WHAT YOU NEED TO DO => Repeat the material below word for word and leave out all pictures.

— Start of SUPPLIED INFORMATION —

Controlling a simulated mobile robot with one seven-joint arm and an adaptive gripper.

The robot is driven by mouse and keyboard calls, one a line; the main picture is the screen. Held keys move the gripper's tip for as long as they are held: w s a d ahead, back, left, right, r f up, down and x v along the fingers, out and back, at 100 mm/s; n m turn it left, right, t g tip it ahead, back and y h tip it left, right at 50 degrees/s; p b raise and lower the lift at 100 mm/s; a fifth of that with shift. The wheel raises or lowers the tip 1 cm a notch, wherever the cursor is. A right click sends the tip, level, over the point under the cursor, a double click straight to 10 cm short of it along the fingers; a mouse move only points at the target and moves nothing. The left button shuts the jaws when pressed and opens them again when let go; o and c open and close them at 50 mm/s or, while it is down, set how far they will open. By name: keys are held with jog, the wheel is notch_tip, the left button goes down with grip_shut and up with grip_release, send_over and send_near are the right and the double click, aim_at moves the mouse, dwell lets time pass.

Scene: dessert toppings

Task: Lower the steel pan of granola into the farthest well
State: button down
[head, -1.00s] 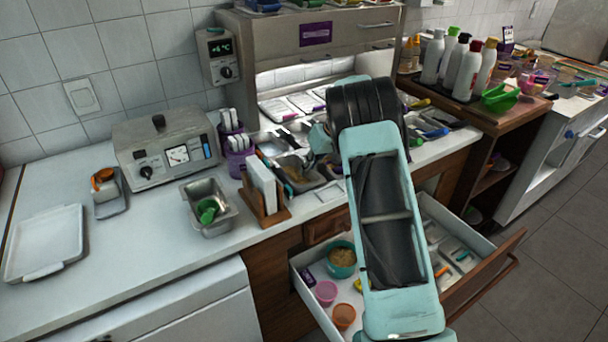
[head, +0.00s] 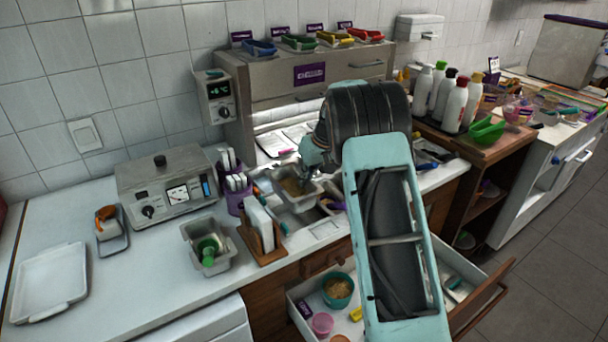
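The steel pan of granola (head: 297,199) is at the row of wells below the steel cabinet, with tan granola (head: 293,187) inside. My gripper (head: 314,166) is at the pan's back right rim and appears shut on it; its fingertips are small and partly hidden. The pan looks raised above the counter, roughly level. A dark well opening (head: 303,217) shows just in front of and below it. My arm hides the right part of the row, and the pan and gripper cover much of the farther wells.
A wooden card holder (head: 262,246) and purple cups (head: 236,200) stand close left of the pan. The steel cabinet (head: 275,105) rises behind. An open drawer (head: 375,320) with bowls lies below. The left counter has free room.

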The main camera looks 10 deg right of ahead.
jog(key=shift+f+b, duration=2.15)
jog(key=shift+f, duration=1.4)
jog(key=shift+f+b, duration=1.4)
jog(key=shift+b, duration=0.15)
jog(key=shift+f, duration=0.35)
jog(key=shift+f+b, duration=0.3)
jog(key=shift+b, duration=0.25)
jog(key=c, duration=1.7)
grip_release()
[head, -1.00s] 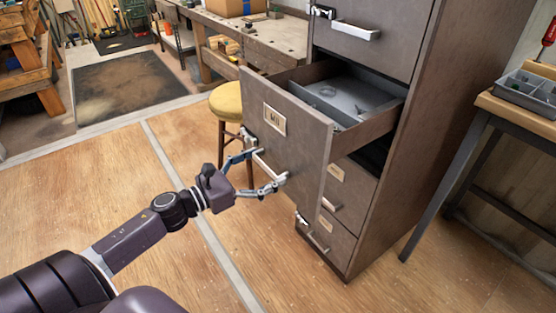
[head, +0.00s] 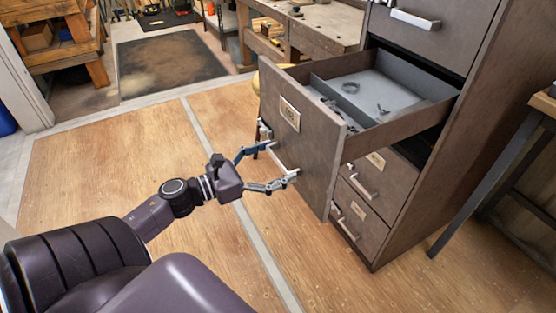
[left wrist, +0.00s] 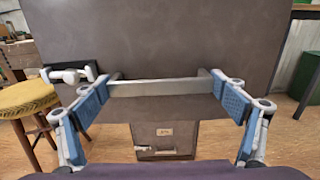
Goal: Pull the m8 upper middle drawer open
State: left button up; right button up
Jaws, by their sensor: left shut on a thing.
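The m8 upper middle drawer (head: 330,155) is the second from the top of a grey-brown cabinet (head: 450,165). It stands well out from the cabinet, and its grey inside shows with a ring-shaped item and small bits in it. A label holder is on its front. My left gripper (head: 281,162) is shut on the drawer handle (head: 277,157). In the left wrist view, its blue-padded fingers sit at the two ends of the pale handle bar (left wrist: 155,88). My right gripper is not in view.
Two lower drawers (head: 375,180) and the top drawer (head: 425,38) look shut. A yellow stool (left wrist: 28,100) stands left of the drawer, close by. A workbench (head: 310,30) is behind, and a table leg (head: 485,185) is at right. The wooden floor left of the drawer is clear.

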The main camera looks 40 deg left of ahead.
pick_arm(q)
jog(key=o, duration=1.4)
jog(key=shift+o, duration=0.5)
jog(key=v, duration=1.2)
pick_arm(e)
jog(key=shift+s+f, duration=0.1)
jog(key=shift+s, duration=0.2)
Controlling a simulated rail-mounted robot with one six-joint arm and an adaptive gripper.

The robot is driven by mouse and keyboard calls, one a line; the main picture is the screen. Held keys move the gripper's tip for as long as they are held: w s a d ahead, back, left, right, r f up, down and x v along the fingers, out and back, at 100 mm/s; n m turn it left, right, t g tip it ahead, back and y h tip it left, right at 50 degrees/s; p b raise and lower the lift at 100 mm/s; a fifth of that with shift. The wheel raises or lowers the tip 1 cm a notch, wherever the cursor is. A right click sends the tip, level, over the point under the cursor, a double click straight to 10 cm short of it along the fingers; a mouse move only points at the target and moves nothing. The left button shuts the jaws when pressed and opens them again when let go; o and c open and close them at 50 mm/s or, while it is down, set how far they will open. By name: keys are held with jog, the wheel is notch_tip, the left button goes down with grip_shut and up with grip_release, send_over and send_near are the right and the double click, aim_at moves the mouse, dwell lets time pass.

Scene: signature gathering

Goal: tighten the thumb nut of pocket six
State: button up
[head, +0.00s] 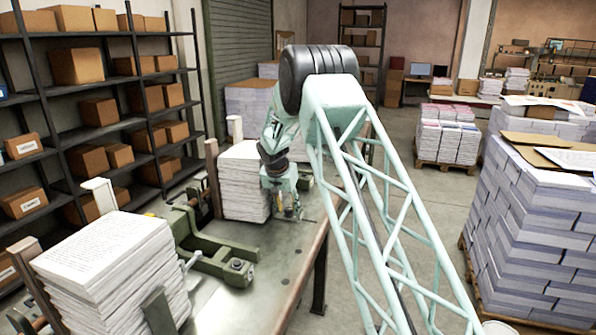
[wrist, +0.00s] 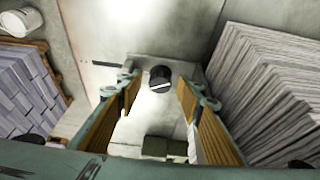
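A black round knob (wrist: 160,74) with a white mark on its top, apparently the thumb nut, sits on a grey metal part in the wrist view. My gripper (wrist: 160,90) is open, with one wood-coloured finger pad on each side of the knob and gaps on both sides. I cannot tell whether the fingertips are down at the knob's height. In the head view my gripper (head: 289,208) points down over the bench (head: 262,295), beside the far paper stack (head: 242,183). The knob is not clear there, and no pocket number is readable.
A paper stack (wrist: 270,85) stands close to the right finger in the wrist view. A nearer paper stack (head: 115,270) and a green clamp bracket (head: 222,262) are on the bench. A loaded pallet (head: 530,230) stands at right, with open floor between.

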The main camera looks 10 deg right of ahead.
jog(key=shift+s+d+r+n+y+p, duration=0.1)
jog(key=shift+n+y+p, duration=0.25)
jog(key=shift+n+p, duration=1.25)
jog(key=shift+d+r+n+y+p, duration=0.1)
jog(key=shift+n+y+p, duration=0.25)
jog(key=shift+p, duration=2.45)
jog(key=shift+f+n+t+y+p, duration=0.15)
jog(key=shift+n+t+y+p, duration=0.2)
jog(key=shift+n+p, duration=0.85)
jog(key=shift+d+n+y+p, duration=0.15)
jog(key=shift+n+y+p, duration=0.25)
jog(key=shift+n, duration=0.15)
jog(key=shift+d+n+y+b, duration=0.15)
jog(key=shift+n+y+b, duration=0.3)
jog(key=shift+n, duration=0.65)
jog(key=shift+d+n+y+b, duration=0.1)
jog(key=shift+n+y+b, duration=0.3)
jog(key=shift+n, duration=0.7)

— End of SUPPLIED INFORMATION —

RESULT FOR THIS EXERCISE =>
Controlling a simulated mobile robot with one seven-joint arm and an adaptive gripper.

The robot is driven by mouse and keyboard calls, one a line; the main picture is the screen. Held keys move the gripper's tip for as long as they are held: w s a d ahead, back, left, right, r f up, down and x v along the fingers, out and back, at 100 mm/s; n m turn it left, right, t g tip it ahead, back and y h tip it left, right at 50 degrees/s; p b raise and lower the lift at 100 mm/s; a fifth of that with shift. The wheel raises or lowers the tip 1 cm a notch, wherever the cursor is. A right click sends the tip, level, over the point under the cursor, a double click straight to 10 cm short of it along the fingers; a mouse move only points at the target and moves nothing. The left button shuts the jaws when pressed and opens them again when let go; o and c open and close them at 50 mm/s or, while it is down, set how far they will open. By name: keys are held with jog, the wheel is notch_tip, the left button goes down with grip_shut and up with grip_release, send_over and send_near are the right and the double click, aim_at moves the mouse, dwell lets time pass.

Scene: dessert toppings

Task: Lower the steel pan of granola into the farthest well
State: button down
[head, -1.00s] 
[head, +0.00s] 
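The steel pan of granola (head: 297,199) is at the row of wells below the steel cabinet, with tan granola (head: 293,187) inside. My gripper (head: 314,166) is at the pan's back right rim and appears shut on it; its fingertips are small and partly hidden. The pan looks raised above the counter, roughly level. A dark well opening (head: 303,217) shows just in front of and below it. My arm hides the right part of the row, and the pan and gripper cover much of the farther wells.
A wooden card holder (head: 262,246) and purple cups (head: 236,200) stand close left of the pan. The steel cabinet (head: 275,105) rises behind. An open drawer (head: 375,320) with bowls lies below. The left counter has free room.

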The main camera looks 10 deg right of ahead.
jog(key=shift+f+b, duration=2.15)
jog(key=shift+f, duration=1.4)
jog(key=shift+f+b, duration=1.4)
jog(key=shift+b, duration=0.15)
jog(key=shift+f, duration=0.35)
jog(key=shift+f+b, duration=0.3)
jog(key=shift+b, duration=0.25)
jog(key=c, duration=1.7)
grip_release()
[head, -1.00s] 
[head, +0.00s] 
[left wrist, +0.00s] 
Goal: Pull the m8 upper middle drawer open
State: left button up; right button up
Jaws, by their sensor: left shut on a thing.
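The m8 upper middle drawer (head: 330,155) is the second from the top of a grey-brown cabinet (head: 450,165). It stands well out from the cabinet, and its grey inside shows with a ring-shaped item and small bits in it. A label holder is on its front. My left gripper (head: 281,162) is shut on the drawer handle (head: 277,157). In the left wrist view, its blue-padded fingers sit at the two ends of the pale handle bar (left wrist: 155,88). My right gripper is not in view.
Two lower drawers (head: 375,180) and the top drawer (head: 425,38) look shut. A yellow stool (left wrist: 28,100) stands left of the drawer, close by. A workbench (head: 310,30) is behind, and a table leg (head: 485,185) is at right. The wooden floor left of the drawer is clear.

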The main camera looks 40 deg left of ahead.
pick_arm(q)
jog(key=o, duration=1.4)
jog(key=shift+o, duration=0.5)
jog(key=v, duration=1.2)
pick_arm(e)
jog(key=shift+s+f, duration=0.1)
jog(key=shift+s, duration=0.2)
Controlling a simulated rail-mounted robot with one six-joint arm and an adaptive gripper.

The robot is driven by mouse and keyboard calls, one a line; the main picture is the screen. Held keys move the gripper's tip for as long as they are held: w s a d ahead, back, left, right, r f up, down and x v along the fingers, out and back, at 100 mm/s; n m turn it left, right, t g tip it ahead, back and y h tip it left, right at 50 degrees/s; p b raise and lower the lift at 100 mm/s; a fifth of that with shift. The wheel raises or lowers the tip 1 cm a notch, wherever the cursor is. A right click sends the tip, level, over the point under the cursor, a double click straight to 10 cm short of it along the fingers; a mouse move only points at the target and moves nothing. The left button shuts the jaws when pressed and opens them again when let go; o and c open and close them at 50 mm/s or, while it is down, set how far they will open. By name: keys are held with jog, the wheel is notch_tip, the left button goes down with grip_shut and up with grip_release, send_over and send_near are the right and the double click, aim_at moves the mouse, dwell lets time pass.

Scene: signature gathering

Goal: tighten the thumb nut of pocket six
State: button up
[head, +0.00s] 
[wrist, +0.00s] 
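A black round knob (wrist: 160,74) with a white mark on its top, apparently the thumb nut, sits on a grey metal part in the wrist view. My gripper (wrist: 160,90) is open, with one wood-coloured finger pad on each side of the knob and gaps on both sides. I cannot tell whether the fingertips are down at the knob's height. In the head view my gripper (head: 289,208) points down over the bench (head: 262,295), beside the far paper stack (head: 242,183). The knob is not clear there, and no pocket number is readable.
A paper stack (wrist: 270,85) stands close to the right finger in the wrist view. A nearer paper stack (head: 115,270) and a green clamp bracket (head: 222,262) are on the bench. A loaded pallet (head: 530,230) stands at right, with open floor between.

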The main camera looks 10 deg right of ahead.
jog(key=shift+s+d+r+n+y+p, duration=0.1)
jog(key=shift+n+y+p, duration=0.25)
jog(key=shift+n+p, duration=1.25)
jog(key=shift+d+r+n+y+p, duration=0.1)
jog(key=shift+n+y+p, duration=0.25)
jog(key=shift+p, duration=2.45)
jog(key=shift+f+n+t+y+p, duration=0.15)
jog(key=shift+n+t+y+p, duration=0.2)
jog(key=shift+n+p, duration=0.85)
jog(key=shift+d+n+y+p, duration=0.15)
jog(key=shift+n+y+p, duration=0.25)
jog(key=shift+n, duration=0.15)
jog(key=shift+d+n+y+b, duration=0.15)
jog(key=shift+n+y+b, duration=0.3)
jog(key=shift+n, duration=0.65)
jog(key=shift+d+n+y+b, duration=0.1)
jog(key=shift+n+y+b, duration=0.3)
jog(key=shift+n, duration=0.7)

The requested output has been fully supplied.